§ **STATED EXERCISE**: Transcribe precisely those lines of the listing that fall between the line containing "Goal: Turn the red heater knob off" and the last line, inclusive of both.

§ **Robot control records**:
* Start *

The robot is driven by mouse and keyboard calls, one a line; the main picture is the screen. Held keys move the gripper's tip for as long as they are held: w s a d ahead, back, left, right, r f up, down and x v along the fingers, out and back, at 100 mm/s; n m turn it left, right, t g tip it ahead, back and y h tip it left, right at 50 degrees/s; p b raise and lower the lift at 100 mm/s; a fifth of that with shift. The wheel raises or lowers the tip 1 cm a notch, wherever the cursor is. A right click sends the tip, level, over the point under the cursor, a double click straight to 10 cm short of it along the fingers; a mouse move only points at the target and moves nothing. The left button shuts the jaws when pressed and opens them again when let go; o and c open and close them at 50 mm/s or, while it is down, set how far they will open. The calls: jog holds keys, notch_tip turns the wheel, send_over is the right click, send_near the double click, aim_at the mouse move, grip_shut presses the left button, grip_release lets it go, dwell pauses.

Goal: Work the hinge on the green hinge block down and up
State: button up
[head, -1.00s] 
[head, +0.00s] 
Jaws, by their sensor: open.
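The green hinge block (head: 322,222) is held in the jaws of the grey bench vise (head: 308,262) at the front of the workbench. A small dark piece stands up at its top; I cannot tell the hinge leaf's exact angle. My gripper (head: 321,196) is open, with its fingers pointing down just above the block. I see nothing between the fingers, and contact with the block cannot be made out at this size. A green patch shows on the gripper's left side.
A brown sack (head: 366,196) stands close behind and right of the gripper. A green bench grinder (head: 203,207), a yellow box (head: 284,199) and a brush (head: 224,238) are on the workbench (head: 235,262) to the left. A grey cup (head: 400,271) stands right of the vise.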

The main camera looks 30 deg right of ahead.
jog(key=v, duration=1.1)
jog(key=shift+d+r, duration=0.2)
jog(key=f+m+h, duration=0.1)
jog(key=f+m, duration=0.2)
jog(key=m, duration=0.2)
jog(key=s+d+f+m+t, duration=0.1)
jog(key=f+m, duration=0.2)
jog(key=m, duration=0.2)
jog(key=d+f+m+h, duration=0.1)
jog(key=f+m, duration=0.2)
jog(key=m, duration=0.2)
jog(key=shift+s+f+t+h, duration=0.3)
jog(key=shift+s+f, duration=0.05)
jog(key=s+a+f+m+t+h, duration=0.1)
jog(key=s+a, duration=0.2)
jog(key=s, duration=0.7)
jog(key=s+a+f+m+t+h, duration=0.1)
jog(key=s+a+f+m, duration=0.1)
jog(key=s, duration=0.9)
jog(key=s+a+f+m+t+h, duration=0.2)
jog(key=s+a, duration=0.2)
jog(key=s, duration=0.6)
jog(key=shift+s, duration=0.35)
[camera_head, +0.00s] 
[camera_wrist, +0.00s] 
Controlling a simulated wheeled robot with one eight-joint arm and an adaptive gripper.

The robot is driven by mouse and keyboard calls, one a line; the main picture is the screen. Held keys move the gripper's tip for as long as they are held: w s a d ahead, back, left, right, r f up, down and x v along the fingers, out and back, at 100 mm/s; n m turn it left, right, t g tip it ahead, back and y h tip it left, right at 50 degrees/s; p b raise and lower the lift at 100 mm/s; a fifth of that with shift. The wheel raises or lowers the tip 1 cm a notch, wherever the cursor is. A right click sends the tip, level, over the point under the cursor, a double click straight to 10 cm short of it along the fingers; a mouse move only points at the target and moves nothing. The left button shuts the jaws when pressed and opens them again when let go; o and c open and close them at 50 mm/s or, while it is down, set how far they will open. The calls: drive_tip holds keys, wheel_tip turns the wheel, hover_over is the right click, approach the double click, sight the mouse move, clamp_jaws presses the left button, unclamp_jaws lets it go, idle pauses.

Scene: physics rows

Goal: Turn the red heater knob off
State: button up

* End *

§ **REPLY**:
Goal: Turn the red heater knob off
State: button up

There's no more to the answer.